**Exercise:** Read the listing and extract each line that includes the word "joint".

(A run of records)
□ □ □

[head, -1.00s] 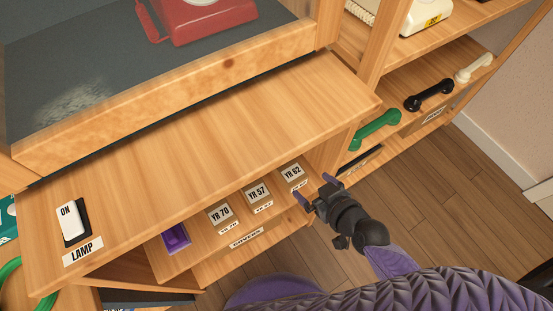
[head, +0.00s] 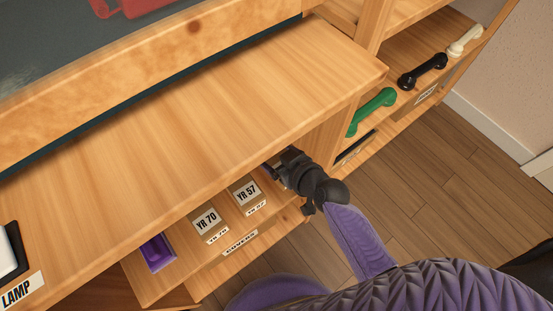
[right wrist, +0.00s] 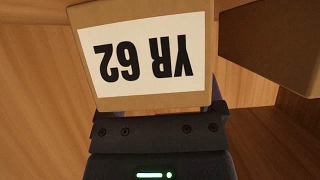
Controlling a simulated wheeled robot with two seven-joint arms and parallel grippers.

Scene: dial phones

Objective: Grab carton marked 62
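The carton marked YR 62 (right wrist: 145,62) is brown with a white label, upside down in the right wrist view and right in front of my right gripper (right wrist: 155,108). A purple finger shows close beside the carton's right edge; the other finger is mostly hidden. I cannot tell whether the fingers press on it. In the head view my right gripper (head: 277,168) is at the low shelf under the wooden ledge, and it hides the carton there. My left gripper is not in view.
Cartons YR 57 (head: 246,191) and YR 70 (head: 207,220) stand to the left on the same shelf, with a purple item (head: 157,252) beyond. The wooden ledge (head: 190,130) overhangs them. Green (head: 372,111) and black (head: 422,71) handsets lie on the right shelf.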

□ □ □

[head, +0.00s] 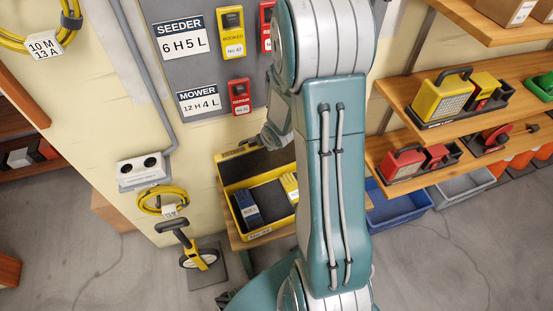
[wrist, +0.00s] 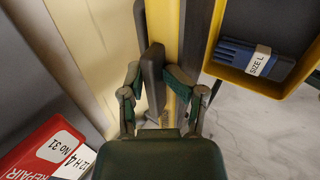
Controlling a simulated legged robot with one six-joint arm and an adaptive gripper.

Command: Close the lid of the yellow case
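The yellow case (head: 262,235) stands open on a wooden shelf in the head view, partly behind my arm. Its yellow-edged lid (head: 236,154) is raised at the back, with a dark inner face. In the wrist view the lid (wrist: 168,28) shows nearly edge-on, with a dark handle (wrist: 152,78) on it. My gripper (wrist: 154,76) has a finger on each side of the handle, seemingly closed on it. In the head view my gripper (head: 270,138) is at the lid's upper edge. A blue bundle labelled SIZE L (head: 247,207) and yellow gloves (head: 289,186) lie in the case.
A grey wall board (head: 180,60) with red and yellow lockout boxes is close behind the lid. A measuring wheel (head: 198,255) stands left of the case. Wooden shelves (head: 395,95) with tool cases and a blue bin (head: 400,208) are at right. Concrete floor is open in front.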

□ □ □

**Solution below:**
Controlling a simulated wheeled robot with two seven-joint arms and parallel grippers.
Controlling a simulated legged robot with one six-joint arm and an adaptive gripper.

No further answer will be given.